__Problem requirements__
Begin with the first line of the listing and quote every line through the one containing "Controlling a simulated"; give only those lines.

__Information shown__

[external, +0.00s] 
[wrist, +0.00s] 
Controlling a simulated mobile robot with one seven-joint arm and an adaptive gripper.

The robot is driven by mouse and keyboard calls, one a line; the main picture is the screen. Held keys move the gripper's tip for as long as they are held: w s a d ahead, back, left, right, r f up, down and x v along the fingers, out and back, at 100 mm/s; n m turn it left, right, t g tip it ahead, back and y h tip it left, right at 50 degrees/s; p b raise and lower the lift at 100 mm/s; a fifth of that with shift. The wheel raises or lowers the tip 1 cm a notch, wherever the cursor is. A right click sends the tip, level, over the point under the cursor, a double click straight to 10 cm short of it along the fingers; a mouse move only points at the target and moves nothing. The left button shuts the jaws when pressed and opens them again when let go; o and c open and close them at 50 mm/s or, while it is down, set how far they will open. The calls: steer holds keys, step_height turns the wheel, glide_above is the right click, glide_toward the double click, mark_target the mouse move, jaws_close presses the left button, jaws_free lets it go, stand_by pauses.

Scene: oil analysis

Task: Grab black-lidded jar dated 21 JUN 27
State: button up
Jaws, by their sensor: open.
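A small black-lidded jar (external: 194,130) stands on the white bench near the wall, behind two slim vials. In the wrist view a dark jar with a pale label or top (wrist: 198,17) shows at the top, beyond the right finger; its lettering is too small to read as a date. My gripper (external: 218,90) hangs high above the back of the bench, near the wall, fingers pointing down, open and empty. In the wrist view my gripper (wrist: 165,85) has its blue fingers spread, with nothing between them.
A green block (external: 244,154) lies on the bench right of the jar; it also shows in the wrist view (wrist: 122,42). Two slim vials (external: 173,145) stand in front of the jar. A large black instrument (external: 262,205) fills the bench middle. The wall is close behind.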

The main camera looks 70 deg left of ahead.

__Solution to this task__
[external, +0.00s] 
[wrist, +0.00s] 
Controlling a simulated mobile robot with one seven-joint arm and an adaptive gripper.

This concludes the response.